Each entry must be reproduced precisely as it stands.

== Exercise material

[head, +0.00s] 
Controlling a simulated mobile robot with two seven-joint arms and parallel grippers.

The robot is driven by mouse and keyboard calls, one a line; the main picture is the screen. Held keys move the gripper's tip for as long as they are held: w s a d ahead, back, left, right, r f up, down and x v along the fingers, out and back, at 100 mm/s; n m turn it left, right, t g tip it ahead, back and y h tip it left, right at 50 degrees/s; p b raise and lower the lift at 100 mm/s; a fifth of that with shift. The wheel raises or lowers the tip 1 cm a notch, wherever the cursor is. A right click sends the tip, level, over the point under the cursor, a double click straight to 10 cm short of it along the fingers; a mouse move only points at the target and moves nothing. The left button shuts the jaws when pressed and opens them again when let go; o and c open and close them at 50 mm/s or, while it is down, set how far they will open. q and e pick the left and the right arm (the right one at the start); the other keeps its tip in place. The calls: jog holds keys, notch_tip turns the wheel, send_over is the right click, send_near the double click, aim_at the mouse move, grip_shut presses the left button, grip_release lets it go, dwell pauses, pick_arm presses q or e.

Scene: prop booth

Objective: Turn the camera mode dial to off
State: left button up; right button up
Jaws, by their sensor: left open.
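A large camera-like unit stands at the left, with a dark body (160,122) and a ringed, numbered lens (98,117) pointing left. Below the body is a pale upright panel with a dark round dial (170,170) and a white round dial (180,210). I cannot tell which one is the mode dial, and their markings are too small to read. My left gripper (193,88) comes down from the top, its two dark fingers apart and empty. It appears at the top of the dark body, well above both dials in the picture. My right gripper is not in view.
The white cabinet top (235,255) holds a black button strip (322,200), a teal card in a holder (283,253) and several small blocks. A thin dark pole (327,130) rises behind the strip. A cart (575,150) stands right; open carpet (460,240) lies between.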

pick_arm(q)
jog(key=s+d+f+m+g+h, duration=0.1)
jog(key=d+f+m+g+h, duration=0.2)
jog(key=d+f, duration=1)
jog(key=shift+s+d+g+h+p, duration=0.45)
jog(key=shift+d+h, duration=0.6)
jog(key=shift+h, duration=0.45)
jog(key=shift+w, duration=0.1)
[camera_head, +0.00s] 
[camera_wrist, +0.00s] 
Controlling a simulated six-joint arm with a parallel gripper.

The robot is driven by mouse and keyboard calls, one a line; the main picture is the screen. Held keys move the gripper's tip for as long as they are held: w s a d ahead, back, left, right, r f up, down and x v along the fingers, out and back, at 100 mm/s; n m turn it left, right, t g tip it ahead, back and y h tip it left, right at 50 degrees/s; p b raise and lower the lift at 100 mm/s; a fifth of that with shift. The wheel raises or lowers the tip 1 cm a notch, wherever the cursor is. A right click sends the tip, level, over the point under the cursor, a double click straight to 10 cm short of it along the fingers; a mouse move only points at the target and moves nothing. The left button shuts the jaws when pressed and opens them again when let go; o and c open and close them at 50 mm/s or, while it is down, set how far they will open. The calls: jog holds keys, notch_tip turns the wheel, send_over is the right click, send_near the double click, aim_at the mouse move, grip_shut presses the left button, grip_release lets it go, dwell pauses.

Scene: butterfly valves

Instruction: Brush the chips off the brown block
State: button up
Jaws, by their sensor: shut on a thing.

====

■ Solution for this exercise ■
[head, +0.00s] 
Controlling a simulated mobile robot with two seven-joint arms and parallel grippers.

The robot is driven by mouse and keyboard calls, one a line; the main picture is the screen. Held keys move the gripper's tip for as long as they are held: w s a d ahead, back, left, right, r f up, down and x v along the fingers, out and back, at 100 mm/s; n m turn it left, right, t g tip it ahead, back and y h tip it left, right at 50 degrees/s; p b raise and lower the lift at 100 mm/s; a fifth of that with shift. The wheel raises or lowers the tip 1 cm a notch, wherever the cursor is. A right click sends the tip, level, over the point under the cursor, a double click straight to 10 cm short of it along the fingers; a mouse move only points at the target and moves nothing. The left button shuts the jaws when pressed and opens them again when let go; o and c open and close them at 50 mm/s or, while it is down, set how far they will open. q and e pick the left and the right arm (the right one at the start); the other keeps its tip in place. The calls: jog holds keys, notch_tip turns the wheel, send_over is the right click, send_near the double click, aim_at the mouse move, grip_shut presses the left button, grip_release lets it go, dwell pauses, pick_arm presses q or e.

Scene: prop booth

Objective: Turn the camera mode dial to off
State: left button up; right button up
Jaws, by their sensor: left open.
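A large camera-like unit stands at the left, with a dark body (160,122) and a ringed, numbered lens (98,117) pointing left. Below the body is a pale upright panel with a dark round dial (170,170) and a white round dial (180,210). I cannot tell which one is the mode dial, and their markings are too small to read. My left gripper (193,88) comes down from the top, its two dark fingers apart and empty. It appears at the top of the dark body, well above both dials in the picture. My right gripper is not in view.
The white cabinet top (235,255) holds a black button strip (322,200), a teal card in a holder (283,253) and several small blocks. A thin dark pole (327,130) rises behind the strip. A cart (575,150) stands right; open carpet (460,240) lies between.

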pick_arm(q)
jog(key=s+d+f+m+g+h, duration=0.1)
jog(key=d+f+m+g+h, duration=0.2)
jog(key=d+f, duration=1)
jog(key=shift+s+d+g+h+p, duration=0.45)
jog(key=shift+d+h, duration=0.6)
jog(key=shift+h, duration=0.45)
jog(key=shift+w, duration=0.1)
[camera_head, +0.00s] 
[camera_wrist, +0.00s] 
Controlling a simulated six-joint arm with a parallel gripper.

The robot is driven by mouse and keyboard calls, one a line; the main picture is the screen. Held keys move the gripper's tip for as long as they are held: w s a d ahead, back, left, right, r f up, down and x v along the fingers, out and back, at 100 mm/s; n m turn it left, right, t g tip it ahead, back and y h tip it left, right at 50 degrees/s; p b raise and lower the lift at 100 mm/s; a fifth of that with shift. The wheel raises or lowers the tip 1 cm a notch, wherever the cursor is. A right click sends the tip, level, over the point under the cursor, a double click straight to 10 cm short of it along the fingers; a mouse move only points at the target and moves nothing. The left button shuts the jaws when pressed and opens them again when let go; o and c open and close them at 50 mm/s or, while it is down, set how far they will open. The calls: jog holds keys, notch_tip turns the wheel, send_over is the right click, send_near the double click, aim_at the mouse move, grip_shut presses the left button, grip_release lets it go, dwell pauses.

Scene: butterfly valves

Instruction: Brush the chips off the brown block
State: button up
Jaws, by their sensor: shut on a thing.

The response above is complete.